Despite opening this post with a quote from scripture, I am not a religious person. I am intensely skeptical of religion and am probably best characterized as fiercely agnostic. However, I was raised in a Jewish household and spent the first 12 years of my life studying religious texts. It seems like it would be a waste not to utilize some of that knowledge at least occasionally. Only two things have really stayed with me from those early years:
- How to calculate the proper compensation if your donkey falls into a hole I dug and failed to properly cover.
- The phrase Tohu va-vohu.
So, why do I find these words so interesting? And why have I failed to translate them yet?

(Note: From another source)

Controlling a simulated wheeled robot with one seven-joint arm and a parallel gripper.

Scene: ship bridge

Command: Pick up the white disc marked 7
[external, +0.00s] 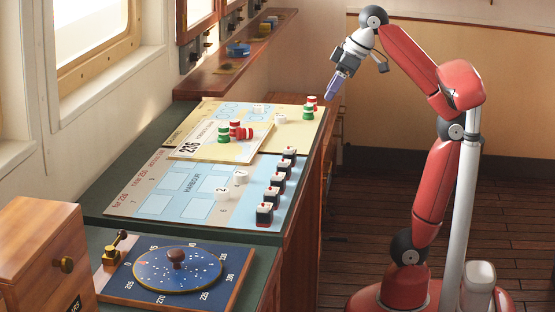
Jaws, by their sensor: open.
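Several small white discs lie on the boards on the green counter. One white disc (240,177) stands near the middle of the harbour board (130,205); its mark may be a 7, but it is too small to be sure. A nearer white disc (222,194) seems marked 2. Another white disc (281,118) lies on the far yellow board (186,121), and its mark is unreadable. My gripper (336,83) is open and empty, raised in the air beyond the counter's right edge, well apart from the discs.
Red pieces (245,133) and green pieces (308,111) stand on the far boards. A blue dial (178,268) with a knob and a wooden box (42,256) are at the near end. Air above the counter is clear.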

The answers to these two questions are interrelated. Even without knowing what Tohu va-vohu means, we see from context that it describes the initial conditions of the Universe. As someone who studies physics, and is especially interested in cosmology, I find this compelling in itself. I am not claiming that there is any hidden mystical truth about the initial state of the Universe in these words, only that the concept of an intial state as opposed to creatio ex nihilo is intriguing in the religious context where we are so often told to accept a divine creator, as opposed to an orderer. Indeed, this debate goes back at least as far as Rabbi Akiva who has a classic argument in the B’reshit Rabbah refuting the gnostic view that God needed the use of, or assistance from, some primordial materials (the Tohu and the Bohu) in order to build the Universe. So, it is clear that the meaning of these words is critical to these arguments. If Tohu and Bohu are qualities that imply some form or substance, this would give ample weight to the Gnostic viewpoint.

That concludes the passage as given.